Before the field trip, students virtually travel the Garden in different habitats and take an “organism’s-eye-view” of matter moving through a portion of a food web.
While at Red Butte Garden, students physically travel in different environments to experience and witness matter movement and how organisms are connected.
Garden Educator Activities
- Producers: Producers and their features are observed in the desert environment. What adaptations do producers have to survive in a desert? How might producers help with matter movement? How might an animal, like a coyote help a producer?
- Consumers: Animal skulls and signs are observed. Students build skills to look closely for animal signs and predict how animals are connected to each other.

Water Conservation
Enhances SEEd standards: 3.2.5, 3.2.6, 4.1.1, 5.3.4, 6.3.1, 6.4.1
Student Investigation Goal: How do living things survive in dry, desert climates?

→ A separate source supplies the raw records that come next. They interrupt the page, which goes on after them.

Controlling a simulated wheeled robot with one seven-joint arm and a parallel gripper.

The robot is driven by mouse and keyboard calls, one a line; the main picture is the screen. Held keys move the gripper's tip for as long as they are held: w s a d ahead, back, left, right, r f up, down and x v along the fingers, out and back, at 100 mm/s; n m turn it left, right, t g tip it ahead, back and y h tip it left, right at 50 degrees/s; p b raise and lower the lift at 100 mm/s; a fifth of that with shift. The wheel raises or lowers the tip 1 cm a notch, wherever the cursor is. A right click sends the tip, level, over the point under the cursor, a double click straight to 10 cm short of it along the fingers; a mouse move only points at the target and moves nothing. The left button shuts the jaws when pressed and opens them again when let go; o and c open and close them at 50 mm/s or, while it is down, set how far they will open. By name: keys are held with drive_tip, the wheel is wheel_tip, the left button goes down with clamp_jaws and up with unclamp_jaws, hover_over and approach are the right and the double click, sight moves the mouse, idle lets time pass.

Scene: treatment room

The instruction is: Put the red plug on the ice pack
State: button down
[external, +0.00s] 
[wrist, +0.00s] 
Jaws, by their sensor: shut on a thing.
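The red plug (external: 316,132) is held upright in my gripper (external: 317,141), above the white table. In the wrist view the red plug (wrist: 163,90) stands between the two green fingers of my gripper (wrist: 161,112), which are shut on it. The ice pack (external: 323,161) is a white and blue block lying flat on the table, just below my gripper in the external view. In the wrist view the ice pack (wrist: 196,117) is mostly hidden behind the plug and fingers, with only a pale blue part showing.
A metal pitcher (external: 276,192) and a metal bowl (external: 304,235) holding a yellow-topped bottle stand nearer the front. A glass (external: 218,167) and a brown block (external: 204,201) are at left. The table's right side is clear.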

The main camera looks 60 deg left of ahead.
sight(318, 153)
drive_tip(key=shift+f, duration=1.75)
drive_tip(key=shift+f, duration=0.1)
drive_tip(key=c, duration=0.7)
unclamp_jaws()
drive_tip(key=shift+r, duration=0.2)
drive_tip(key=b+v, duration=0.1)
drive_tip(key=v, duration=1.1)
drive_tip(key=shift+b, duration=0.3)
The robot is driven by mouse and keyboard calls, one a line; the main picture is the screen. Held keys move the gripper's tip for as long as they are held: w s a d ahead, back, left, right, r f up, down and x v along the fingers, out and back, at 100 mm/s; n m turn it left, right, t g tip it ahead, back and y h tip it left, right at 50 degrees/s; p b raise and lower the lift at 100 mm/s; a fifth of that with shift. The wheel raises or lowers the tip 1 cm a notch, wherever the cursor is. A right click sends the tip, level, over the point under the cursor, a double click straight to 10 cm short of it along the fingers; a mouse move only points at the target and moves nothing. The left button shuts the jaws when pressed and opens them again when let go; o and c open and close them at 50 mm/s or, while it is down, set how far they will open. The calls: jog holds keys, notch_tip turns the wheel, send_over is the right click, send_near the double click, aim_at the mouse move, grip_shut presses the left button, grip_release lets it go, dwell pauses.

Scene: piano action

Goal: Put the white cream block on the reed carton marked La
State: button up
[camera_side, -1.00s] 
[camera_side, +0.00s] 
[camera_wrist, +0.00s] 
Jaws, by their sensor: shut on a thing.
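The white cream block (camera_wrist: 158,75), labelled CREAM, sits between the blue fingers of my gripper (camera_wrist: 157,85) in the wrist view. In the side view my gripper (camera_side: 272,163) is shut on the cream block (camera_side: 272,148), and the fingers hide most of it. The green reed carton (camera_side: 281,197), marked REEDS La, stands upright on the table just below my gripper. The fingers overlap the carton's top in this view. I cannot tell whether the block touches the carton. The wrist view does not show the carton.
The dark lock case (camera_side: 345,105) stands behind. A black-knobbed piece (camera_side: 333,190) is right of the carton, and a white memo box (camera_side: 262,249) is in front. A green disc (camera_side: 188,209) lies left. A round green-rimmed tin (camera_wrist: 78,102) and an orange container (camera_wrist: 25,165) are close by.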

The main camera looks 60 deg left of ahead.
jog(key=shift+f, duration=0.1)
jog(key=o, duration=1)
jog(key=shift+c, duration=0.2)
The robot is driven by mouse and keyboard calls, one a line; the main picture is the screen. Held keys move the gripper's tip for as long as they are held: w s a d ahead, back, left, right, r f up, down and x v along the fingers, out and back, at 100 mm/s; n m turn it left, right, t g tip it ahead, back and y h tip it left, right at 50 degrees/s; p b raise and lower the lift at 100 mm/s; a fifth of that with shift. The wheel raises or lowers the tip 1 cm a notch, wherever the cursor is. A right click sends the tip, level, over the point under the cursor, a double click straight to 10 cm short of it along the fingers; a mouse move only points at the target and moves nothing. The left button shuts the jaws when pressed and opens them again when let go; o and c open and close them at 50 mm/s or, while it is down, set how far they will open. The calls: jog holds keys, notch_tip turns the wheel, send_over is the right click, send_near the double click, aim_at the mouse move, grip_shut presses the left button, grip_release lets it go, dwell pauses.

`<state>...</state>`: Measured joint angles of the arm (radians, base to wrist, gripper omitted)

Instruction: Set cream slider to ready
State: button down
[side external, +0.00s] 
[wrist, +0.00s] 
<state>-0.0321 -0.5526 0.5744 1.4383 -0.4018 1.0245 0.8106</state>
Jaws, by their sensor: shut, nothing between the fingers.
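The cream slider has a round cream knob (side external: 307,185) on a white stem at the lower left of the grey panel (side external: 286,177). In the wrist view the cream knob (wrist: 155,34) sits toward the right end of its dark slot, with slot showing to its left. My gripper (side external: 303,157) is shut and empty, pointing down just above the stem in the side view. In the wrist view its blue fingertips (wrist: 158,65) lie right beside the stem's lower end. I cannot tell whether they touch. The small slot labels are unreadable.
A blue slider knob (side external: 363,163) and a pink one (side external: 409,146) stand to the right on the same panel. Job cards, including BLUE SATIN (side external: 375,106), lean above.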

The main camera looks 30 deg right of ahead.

Before the field trip, students virtually explore our Water Conservation Garden and discover how plants and planting methods can help save water.
While at Red Butte Garden, students observe the Water Conservation Garden and structures that help plants survive in a dry, desert-like environment. Students can begin considering plants that might be beneficial in their own water conservation garden someday.
Garden Educator Activities
- Plant adaptations: Students explore the Water Conservation Garden and what plants have to help them survive in the desert. Students dissect and explore plant material and build predictions about what could help plants to better survive in a desert. Then students match their predictions to plant part cards.
- Be a Gardener: Students use what they’ve learned about plant adaptations and what they’ve witnessed in the Water Conservation Garden and pretend to be a gardener by selecting plants they would like in their own water conservation garden. Students then observe plants that have unique features to survive in a desert. Plus, some are edible!